Actually, he was born in Fort Benning, Georgia, and only moved to Moreland with his mother after his father left both the Army and his young bride in a fit of despair and mystery that would haunt Grizzard to his dying day. The tremendous love and frustration he felt for Captain Lewis McDonald Grizzard, Sr. finally overflowed,' typical Lewis style, in a book. "My Daddy Was A Pistol and I'm a Son of a Gun" remains one of his most remarkable works, evoking tears and laughter in such rapid succession that the reader finally understands that they are opposite sides of the single coin of parenthood. Years later he penned his homage to "Miss Christine," (his longsuffering, tough, school teacher mother), entitled "Don't Forget To Call Your Mama - I Wish I Could Call Mine." Together they form bookends to the entire Grizzard library, these sentimental melancholy, misty memories of the Mama and Daddy from which he came.

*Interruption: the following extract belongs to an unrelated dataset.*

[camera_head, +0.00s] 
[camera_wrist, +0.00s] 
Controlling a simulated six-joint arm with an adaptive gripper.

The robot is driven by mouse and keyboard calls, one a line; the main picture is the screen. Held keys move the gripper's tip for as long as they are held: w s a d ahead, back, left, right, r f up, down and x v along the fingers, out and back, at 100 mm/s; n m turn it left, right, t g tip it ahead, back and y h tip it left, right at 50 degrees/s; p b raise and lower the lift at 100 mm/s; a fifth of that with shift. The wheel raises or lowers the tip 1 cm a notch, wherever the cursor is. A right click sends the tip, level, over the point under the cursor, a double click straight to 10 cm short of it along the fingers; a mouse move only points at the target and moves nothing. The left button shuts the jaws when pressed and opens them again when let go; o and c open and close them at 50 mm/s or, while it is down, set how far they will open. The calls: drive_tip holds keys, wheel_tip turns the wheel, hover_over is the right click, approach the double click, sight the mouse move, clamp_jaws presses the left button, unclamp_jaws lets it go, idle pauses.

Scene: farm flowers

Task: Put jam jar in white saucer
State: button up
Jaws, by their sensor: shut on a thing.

Lewis often told interviewers he was raised "poor, proud, and patriotic." Stories of his childhood in Moreland ring with American archetypes; the strong, quiet man (his maternal grandfather "Daddy Bun," a farmer and school janitor who was the inspiration for Grizzard's famous "Definition of a Redneck"), the strong Southern woman who bends but does not break (his mother, beginning life anew at age 40 after Lewis Sr.'s departure), the fearsome school authority figure (O.P. Evans, principal of Newnan High School), and of course the girls, always the girls (Kathy Sue Loudermilk and company).